OBJECTIVE
Every entry that follows should be reproduced exactly.
## start RECORDS SUPPLIED
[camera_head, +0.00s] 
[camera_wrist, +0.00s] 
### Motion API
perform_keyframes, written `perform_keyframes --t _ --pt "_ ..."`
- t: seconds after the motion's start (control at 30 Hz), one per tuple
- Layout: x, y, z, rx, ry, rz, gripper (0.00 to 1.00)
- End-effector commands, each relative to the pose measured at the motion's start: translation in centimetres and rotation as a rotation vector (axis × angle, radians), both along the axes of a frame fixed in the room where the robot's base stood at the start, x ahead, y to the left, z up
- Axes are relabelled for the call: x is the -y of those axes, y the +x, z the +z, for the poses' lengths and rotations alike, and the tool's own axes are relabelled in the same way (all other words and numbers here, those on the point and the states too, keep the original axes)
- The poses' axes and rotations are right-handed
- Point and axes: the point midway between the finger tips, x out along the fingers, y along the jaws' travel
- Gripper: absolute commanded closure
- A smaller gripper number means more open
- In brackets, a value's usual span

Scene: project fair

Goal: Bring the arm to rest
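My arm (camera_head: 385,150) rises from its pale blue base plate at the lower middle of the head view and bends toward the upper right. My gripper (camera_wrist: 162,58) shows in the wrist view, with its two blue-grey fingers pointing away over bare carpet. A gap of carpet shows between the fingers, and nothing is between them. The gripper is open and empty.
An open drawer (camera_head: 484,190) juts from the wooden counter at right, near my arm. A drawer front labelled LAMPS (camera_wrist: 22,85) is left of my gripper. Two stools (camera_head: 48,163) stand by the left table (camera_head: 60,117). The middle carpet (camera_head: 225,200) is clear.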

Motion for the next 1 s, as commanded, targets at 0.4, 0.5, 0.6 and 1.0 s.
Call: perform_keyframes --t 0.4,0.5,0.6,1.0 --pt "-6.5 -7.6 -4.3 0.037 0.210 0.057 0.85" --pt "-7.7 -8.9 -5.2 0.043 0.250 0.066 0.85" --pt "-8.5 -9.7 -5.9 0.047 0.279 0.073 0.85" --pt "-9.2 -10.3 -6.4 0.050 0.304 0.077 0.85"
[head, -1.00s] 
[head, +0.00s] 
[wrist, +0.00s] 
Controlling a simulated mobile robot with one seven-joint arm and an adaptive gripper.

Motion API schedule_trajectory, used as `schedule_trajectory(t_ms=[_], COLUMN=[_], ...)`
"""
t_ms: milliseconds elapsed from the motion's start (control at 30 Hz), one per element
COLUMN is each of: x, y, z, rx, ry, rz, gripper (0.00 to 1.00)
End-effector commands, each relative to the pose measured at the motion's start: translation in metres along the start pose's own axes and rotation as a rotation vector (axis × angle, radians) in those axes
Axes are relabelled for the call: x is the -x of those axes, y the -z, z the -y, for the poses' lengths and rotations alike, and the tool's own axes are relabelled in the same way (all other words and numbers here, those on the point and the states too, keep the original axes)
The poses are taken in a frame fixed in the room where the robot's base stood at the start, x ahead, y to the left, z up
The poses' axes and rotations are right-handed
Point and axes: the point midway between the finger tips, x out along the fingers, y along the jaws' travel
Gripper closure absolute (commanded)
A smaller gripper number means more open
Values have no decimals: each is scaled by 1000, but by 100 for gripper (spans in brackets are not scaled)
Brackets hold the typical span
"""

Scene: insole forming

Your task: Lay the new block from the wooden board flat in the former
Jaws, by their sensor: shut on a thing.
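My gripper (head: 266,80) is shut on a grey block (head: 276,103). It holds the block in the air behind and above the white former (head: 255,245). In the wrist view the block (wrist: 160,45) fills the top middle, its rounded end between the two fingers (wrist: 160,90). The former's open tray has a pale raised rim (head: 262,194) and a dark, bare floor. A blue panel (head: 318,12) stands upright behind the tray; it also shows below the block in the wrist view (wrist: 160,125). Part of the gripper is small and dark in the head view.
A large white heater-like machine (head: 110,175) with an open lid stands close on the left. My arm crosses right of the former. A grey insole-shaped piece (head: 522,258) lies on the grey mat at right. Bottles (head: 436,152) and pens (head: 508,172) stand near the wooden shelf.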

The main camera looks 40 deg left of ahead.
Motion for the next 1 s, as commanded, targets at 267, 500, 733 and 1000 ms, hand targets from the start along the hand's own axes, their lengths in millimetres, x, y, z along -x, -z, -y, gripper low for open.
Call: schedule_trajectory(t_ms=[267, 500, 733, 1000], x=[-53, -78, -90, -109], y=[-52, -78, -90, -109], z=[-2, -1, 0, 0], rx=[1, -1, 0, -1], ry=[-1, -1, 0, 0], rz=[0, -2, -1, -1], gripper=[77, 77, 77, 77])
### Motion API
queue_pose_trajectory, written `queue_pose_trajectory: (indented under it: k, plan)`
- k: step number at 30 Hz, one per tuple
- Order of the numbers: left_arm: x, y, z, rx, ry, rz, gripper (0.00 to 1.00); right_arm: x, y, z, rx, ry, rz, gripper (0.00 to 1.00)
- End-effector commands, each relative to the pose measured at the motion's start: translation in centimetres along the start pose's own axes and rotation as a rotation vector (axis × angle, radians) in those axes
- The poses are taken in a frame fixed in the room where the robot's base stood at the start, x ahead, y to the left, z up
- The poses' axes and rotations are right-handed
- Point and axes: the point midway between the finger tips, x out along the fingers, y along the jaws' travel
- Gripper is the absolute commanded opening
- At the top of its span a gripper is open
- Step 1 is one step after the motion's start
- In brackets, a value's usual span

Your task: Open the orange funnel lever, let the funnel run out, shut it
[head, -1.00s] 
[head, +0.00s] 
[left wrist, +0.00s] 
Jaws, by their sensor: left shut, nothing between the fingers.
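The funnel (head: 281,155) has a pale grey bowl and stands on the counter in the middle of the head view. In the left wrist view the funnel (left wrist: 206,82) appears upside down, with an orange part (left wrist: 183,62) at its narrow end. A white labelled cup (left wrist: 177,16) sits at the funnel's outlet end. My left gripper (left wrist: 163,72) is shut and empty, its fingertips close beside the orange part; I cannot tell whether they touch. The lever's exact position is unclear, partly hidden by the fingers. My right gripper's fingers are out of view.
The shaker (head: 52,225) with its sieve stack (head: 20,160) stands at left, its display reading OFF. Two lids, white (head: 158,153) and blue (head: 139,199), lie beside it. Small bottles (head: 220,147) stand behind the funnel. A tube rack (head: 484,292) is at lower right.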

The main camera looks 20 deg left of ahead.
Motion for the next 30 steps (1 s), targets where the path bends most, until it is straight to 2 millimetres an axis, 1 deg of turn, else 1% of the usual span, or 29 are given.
## end RECORDS SUPPLIED
WRITTEN SOLUTION
[camera_head, +0.00s] 
[camera_wrist, +0.00s] 
### Motion API
perform_keyframes, written `perform_keyframes --t _ --pt "_ ..."`
- t: seconds after the motion's start (control at 30 Hz), one per tuple
- Layout: x, y, z, rx, ry, rz, gripper (0.00 to 1.00)
- End-effector commands, each relative to the pose measured at the motion's start: translation in centimetres and rotation as a rotation vector (axis × angle, radians), both along the axes of a frame fixed in the room where the robot's base stood at the start, x ahead, y to the left, z up
- Axes are relabelled for the call: x is the -y of those axes, y the +x, z the +z, for the poses' lengths and rotations alike, and the tool's own axes are relabelled in the same way (all other words and numbers here, those on the point and the states too, keep the original axes)
- The poses' axes and rotations are right-handed
- Point and axes: the point midway between the finger tips, x out along the fingers, y along the jaws' travel
- Gripper: absolute commanded closure
- A smaller gripper number means more open
- In brackets, a value's usual span

Scene: project fair

Goal: Bring the arm to rest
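My arm (camera_head: 385,150) rises from its pale blue base plate at the lower middle of the head view and bends toward the upper right. My gripper (camera_wrist: 162,58) shows in the wrist view, with its two blue-grey fingers pointing away over bare carpet. A gap of carpet shows between the fingers, and nothing is between them. The gripper is open and empty.
An open drawer (camera_head: 484,190) juts from the wooden counter at right, near my arm. A drawer front labelled LAMPS (camera_wrist: 22,85) is left of my gripper. Two stools (camera_head: 48,163) stand by the left table (camera_head: 60,117). The middle carpet (camera_head: 225,200) is clear.

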Motion for the next 1 s, as commanded, targets at 0.4, 0.5, 0.6 and 1.0 s.
Call: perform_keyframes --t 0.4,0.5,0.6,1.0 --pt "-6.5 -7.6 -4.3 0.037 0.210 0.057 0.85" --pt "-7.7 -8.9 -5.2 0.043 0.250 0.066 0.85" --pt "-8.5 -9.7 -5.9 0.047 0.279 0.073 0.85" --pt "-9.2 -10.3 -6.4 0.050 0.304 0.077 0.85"
[head, -1.00s] 
[head, +0.00s] 
[wrist, +0.00s] 
Controlling a simulated mobile robot with one seven-joint arm and an adaptive gripper.

Motion API schedule_trajectory, used as `schedule_trajectory(t_ms=[_], COLUMN=[_], ...)`
"""
t_ms: milliseconds elapsed from the motion's start (control at 30 Hz), one per element
COLUMN is each of: x, y, z, rx, ry, rz, gripper (0.00 to 1.00)
End-effector commands, each relative to the pose measured at the motion's start: translation in metres along the start pose's own axes and rotation as a rotation vector (axis × angle, radians) in those axes
Axes are relabelled for the call: x is the -x of those axes, y the -z, z the -y, for the poses' lengths and rotations alike, and the tool's own axes are relabelled in the same way (all other words and numbers here, those on the point and the states too, keep the original axes)
The poses are taken in a frame fixed in the room where the robot's base stood at the start, x ahead, y to the left, z up
The poses' axes and rotations are right-handed
Point and axes: the point midway between the finger tips, x out along the fingers, y along the jaws' travel
Gripper closure absolute (commanded)
A smaller gripper number means more open
Values have no decimals: each is scaled by 1000, but by 100 for gripper (spans in brackets are not scaled)
Brackets hold the typical span
"""

Scene: insole forming

Your task: Lay the new block from the wooden board flat in the former
Jaws, by their sensor: shut on a thing.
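My gripper (head: 266,80) is shut on a grey block (head: 276,103). It holds the block in the air behind and above the white former (head: 255,245). In the wrist view the block (wrist: 160,45) fills the top middle, its rounded end between the two fingers (wrist: 160,90). The former's open tray has a pale raised rim (head: 262,194) and a dark, bare floor. A blue panel (head: 318,12) stands upright behind the tray; it also shows below the block in the wrist view (wrist: 160,125). Part of the gripper is small and dark in the head view.
A large white heater-like machine (head: 110,175) with an open lid stands close on the left. My arm crosses right of the former. A grey insole-shaped piece (head: 522,258) lies on the grey mat at right. Bottles (head: 436,152) and pens (head: 508,172) stand near the wooden shelf.

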The main camera looks 40 deg left of ahead.
Motion for the next 1 s, as commanded, targets at 267, 500, 733 and 1000 ms, hand targets from the start along the hand's own axes, their lengths in millimetres, x, y, z along -x, -z, -y, gripper low for open.
Call: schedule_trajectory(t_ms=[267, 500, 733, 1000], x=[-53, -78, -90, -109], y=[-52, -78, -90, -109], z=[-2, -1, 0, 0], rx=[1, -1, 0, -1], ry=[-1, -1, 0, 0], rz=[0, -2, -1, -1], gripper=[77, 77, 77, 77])
### Motion API
queue_pose_trajectory, written `queue_pose_trajectory: (indented under it: k, plan)`
- k: step number at 30 Hz, one per tuple
- Order of the numbers: left_arm: x, y, z, rx, ry, rz, gripper (0.00 to 1.00); right_arm: x, y, z, rx, ry, rz, gripper (0.00 to 1.00)
- End-effector commands, each relative to the pose measured at the motion's start: translation in centimetres along the start pose's own axes and rotation as a rotation vector (axis × angle, radians) in those axes
- The poses are taken in a frame fixed in the room where the robot's base stood at the start, x ahead, y to the left, z up
- The poses' axes and rotations are right-handed
- Point and axes: the point midway between the finger tips, x out along the fingers, y along the jaws' travel
- Gripper is the absolute commanded opening
- At the top of its span a gripper is open
- Step 1 is one step after the motion's start
- In brackets, a value's usual span

Your task: Open the orange funnel lever, let the funnel run out, shut it
[head, -1.00s] 
[head, +0.00s] 
[left wrist, +0.00s] 
Jaws, by their sensor: left shut, nothing between the fingers.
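The funnel (head: 281,155) has a pale grey bowl and stands on the counter in the middle of the head view. In the left wrist view the funnel (left wrist: 206,82) appears upside down, with an orange part (left wrist: 183,62) at its narrow end. A white labelled cup (left wrist: 177,16) sits at the funnel's outlet end. My left gripper (left wrist: 163,72) is shut and empty, its fingertips close beside the orange part; I cannot tell whether they touch. The lever's exact position is unclear, partly hidden by the fingers. My right gripper's fingers are out of view.
The shaker (head: 52,225) with its sieve stack (head: 20,160) stands at left, its display reading OFF. Two lids, white (head: 158,153) and blue (head: 139,199), lie beside it. Small bottles (head: 220,147) stand behind the funnel. A tube rack (head: 484,292) is at lower right.

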The main camera looks 20 deg left of ahead.
Motion for the next 30 steps (1 s), targets where the path bends most, until it is straight to 2 millimetres an axis, 1 deg of turn, else 1% of the usual span, or 29 are given.

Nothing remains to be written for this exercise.